-- start Given information --
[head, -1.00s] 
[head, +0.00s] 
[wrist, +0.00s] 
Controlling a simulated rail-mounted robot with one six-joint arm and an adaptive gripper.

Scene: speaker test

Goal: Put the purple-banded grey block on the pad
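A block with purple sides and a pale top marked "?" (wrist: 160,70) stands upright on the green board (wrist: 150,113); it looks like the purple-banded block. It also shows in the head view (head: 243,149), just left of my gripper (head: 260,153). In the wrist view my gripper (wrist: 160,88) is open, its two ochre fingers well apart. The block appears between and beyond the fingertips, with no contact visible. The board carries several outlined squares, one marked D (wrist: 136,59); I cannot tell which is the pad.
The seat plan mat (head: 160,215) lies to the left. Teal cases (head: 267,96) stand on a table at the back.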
-- end Given information --
-- start Given information --
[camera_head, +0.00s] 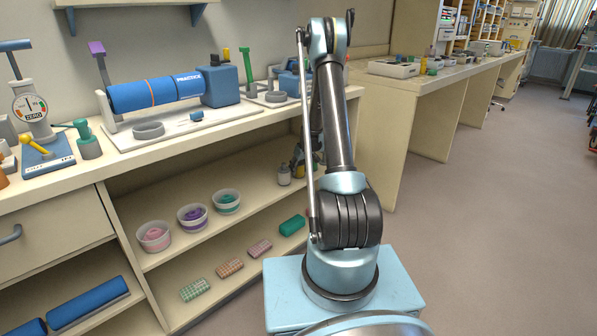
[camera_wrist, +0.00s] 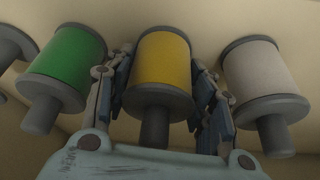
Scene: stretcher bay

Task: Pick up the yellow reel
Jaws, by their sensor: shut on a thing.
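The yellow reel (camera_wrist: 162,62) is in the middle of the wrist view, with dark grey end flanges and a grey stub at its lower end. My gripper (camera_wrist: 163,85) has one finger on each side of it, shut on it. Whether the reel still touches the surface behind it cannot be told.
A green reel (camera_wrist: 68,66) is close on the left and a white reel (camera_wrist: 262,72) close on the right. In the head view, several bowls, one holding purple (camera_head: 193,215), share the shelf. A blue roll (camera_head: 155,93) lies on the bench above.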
-- end Given information --
-- start Given information --
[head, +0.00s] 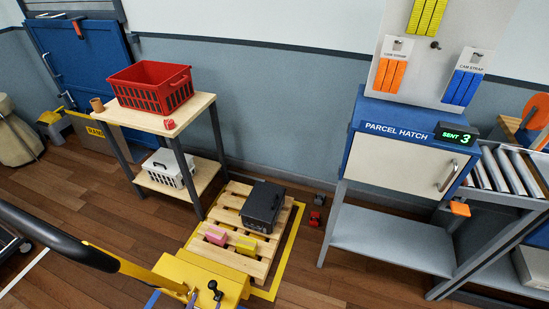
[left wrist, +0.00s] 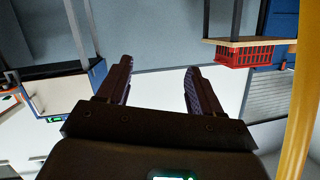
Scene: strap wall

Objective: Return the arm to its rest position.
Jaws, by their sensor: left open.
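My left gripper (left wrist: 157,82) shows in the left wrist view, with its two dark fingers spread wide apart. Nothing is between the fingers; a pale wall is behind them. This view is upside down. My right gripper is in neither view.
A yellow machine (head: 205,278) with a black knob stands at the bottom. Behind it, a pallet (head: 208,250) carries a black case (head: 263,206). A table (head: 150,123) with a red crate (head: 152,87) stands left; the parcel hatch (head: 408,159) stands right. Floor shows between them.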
-- end Given information --
■ Aim ■
Extract, word for word, every line beginning with the one that holds "Scene: stretcher bay" and concluding with the one that holds "Task: Pick up the yellow reel". Include both of those lines.

■ Answer to this problem ■
Scene: stretcher bay

Task: Pick up the yellow reel

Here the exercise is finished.